Si a determinada edad somos responsables de la cara que tenemos, según dijo alguien, pues resulta que, a determinadas alturas de la vida, también lo somos de la cara de Pedro y de la de Juan y de la de todos aquellos con quienes nos confunden en la calle.
Y uno que se arrepiente de tantas cosas pues resulta que se arrepiente también de no ser Pedro, de no haber sido Pedro al menos por un instante, y le asaltan mil dudas metafísicas, tantas que debería acudir al psicólogo.
Gregor Samsa, protagonista de La Metamorfosis de Kafka, de cuya publicación se cumplen cien años, debió experimentar algo parecido pero a lo bestia cuando se despertó convertido en un enorme y monstruoso insecto.
Porque la alteridad, la doblez tiene algo de monstruoso, de diabólico. ¡Son tan cercanas las voces diablo y doble!
Todos los hombres sois iguales, nos lanzan las mujeres cuando nos comportamos con los defectos propios de nuestro género. Y mira por donde resulta que tienen razón. La edad nos va reduciendo a unos atributos que a todos nos igualan. Al final todos dobles de todos. Sosias.
Hasta Teresa de Ávila, tan santa y tan sabia lo confirmó cuando dijo:
“Las mujeres no necesitan estudiar a los hombres porque los adivinan”.
François Brunelle que se dedica a retratar a dobles sin relación de parentesco dice que es hora de minimizar las diferencias y de resaltar los parecidos entre los humanos. Pues eso.
“¡Señora! No hace falta que corra, no tiene por qué avergonzarse, todos los hombres somos iguales, alargue ese saludo mañanero en esta mañana gris y vea en mí a Pedro si así la place”.
Y mientras divago con estos pensamientos, estudio a todos aquellos que se me cruzan por la calle con la esperanza de ver a Pedro, ese alma gemela que comparte existencia conmigo y, al parecer, ciudad. Luego, ya más tranquilo, pienso, que quizá no sea buena idea, que podría tener razón el dramaturgo sueco Strindberg al asegurar que “el que ve a su doble es que va a morir”, y que mejor no jugar con la bestia, con la sombra, no sea que nos ocurra lo que a don Félix de Montemar, aquel “Estudiante de Salamanca” de Espronceda y asistamos a nuestro propio entierro.
La literatura y el cine se han ocupado de este tema y nos han dejado bellas y terroríficas historias sobre el clon, el doble, el sosias, el replicante, el espejo, la sombra.

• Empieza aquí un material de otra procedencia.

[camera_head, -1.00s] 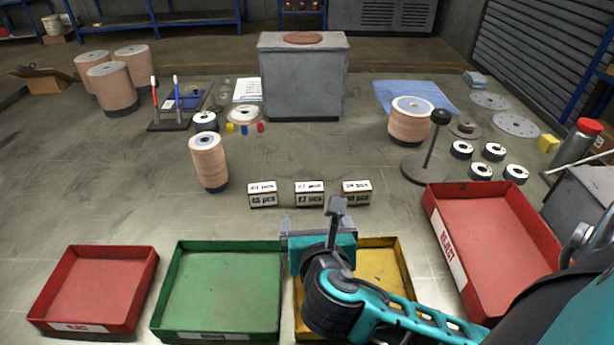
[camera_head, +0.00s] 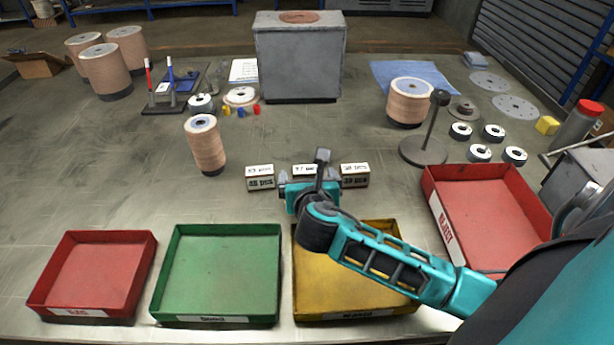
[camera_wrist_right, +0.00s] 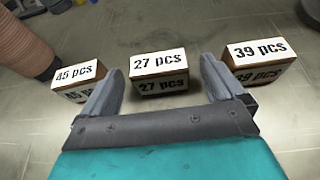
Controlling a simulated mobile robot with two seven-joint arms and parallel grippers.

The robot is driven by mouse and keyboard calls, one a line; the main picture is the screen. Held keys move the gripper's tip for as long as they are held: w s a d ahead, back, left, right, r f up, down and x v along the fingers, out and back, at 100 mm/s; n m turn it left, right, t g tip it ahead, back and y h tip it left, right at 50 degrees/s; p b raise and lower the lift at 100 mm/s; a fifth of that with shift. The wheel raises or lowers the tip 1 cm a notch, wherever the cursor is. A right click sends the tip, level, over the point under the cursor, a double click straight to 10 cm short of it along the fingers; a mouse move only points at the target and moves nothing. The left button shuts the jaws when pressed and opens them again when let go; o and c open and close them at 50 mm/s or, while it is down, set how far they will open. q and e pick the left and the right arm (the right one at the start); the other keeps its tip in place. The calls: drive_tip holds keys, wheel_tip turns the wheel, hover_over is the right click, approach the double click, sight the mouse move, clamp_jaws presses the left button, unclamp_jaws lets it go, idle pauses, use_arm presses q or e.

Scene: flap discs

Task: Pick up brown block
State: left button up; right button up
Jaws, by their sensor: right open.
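Three small brown blocks with white labels stand in a row on the table. In the right wrist view they read "45 pcs" on the left block (camera_wrist_right: 78,78), "27 pcs" on the middle block (camera_wrist_right: 158,72) and "39 pcs" on the right block (camera_wrist_right: 260,62). In the head view the left block (camera_head: 260,177) and right block (camera_head: 355,175) show clearly; the middle block (camera_head: 304,170) is partly hidden by my right gripper (camera_head: 305,185). My right gripper is open and empty, and its fingers (camera_wrist_right: 165,90) point at the middle block from the near side. My left gripper is not in view.
Red (camera_head: 60,270), green (camera_head: 165,275) and yellow (camera_head: 300,290) trays line the near edge, with a larger red tray (camera_head: 430,195) at right. A disc stack (camera_head: 206,148) stands left of the blocks. A post stand (camera_head: 423,150) stands right, beyond them.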

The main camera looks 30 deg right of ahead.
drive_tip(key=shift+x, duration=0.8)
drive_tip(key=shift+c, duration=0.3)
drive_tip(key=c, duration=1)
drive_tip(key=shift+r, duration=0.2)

El cine utilizando el doble y los gemelos (El resplandor, de S. Kubrick), también a las siamesas (recuerden “La parada de los monstruos” de Tod Browning), para relatos de terror. También la fotografía y la literatura.
Desde los antiguos egipcios que creían en la existencia de un doble o Ka hasta Oscar Wilde y su relato “El retrato de Dorian Gray”, pasando por Plauto y Molière que lo utilizan como recurso cómico en sus obras, el doble nos fascina.

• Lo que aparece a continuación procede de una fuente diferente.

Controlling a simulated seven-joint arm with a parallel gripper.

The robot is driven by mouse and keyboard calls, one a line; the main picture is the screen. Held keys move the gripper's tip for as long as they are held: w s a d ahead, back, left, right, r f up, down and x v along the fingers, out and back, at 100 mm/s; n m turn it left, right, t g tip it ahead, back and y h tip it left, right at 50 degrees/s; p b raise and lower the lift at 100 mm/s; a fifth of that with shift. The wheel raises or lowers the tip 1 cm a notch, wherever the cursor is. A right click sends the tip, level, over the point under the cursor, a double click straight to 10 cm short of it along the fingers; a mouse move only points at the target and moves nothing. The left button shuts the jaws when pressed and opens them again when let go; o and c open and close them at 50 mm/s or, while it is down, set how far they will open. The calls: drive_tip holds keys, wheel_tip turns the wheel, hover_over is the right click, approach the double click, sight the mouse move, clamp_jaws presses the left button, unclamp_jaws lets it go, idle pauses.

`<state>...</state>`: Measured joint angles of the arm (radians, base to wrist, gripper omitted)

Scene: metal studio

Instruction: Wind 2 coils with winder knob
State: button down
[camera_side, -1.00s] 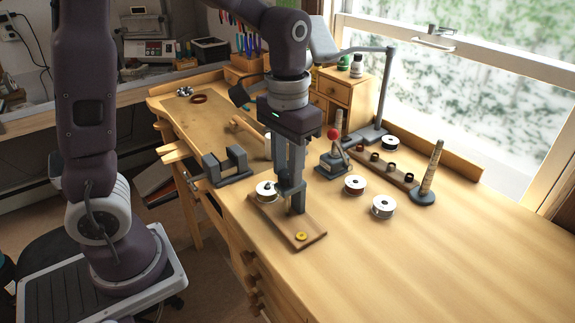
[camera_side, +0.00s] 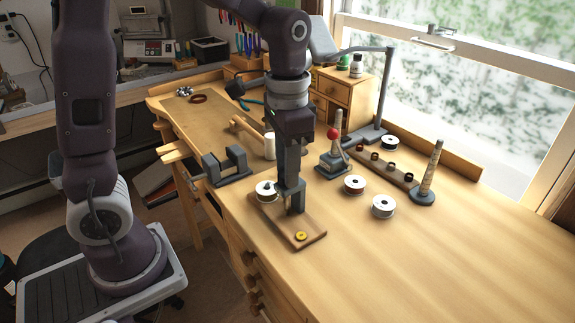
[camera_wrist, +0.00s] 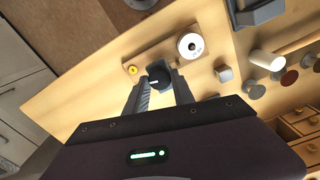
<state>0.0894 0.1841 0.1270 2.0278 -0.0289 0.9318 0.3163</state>
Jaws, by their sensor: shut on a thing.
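The winder is a small wooden board (camera_side: 312,236) at the bench's left edge. It carries a white spool (camera_side: 265,189) at its far left end and a small yellow disc (camera_side: 301,236) near its front end. My gripper (camera_side: 290,203) points down over the board's middle. In the wrist view its fingers (camera_wrist: 160,90) are shut on a dark round winder knob (camera_wrist: 158,72) with a pale mark on top. The knob is mostly hidden in the side view. The white spool (camera_wrist: 190,46) is apart from the fingers in the wrist view, and the yellow disc (camera_wrist: 132,70) is left of the knob.
Two white spools (camera_side: 354,185) (camera_side: 383,207) stand right of the board. A red-balled lever press (camera_side: 333,158) stands behind, with a mandrel cone (camera_side: 430,175) to the right. A grey vise (camera_side: 228,166) is at left. The front right bench is clear.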

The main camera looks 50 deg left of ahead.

Porque el doble, el enigma del doble, da para reír y para llorar. Así somos. Complejos y dobles. Pequeños diablos que comparten la dualidad de su alma con tantos congéneres que Fiódor Dontoievski tuvo que escribir una novela, “El doble. Poema de Petesburgo”, para alertarnos sobre tan peliagudo asunto.
Pero va siendo hora de dejar de ponerse trascendente y de jugar al William Wilson de Poe, o a La sombra de H.C. Andersen y asumir que tengo que buscar a Pedro, por monstruoso que ello sea. Porque, al fin y al cabo la auténtica monstruosidad es la incertidumbre, el no conocer la verdad de nuestra existencia que es también la del otro que nos habita. Tú eres Pedro. ¿O no? ¡Señora!…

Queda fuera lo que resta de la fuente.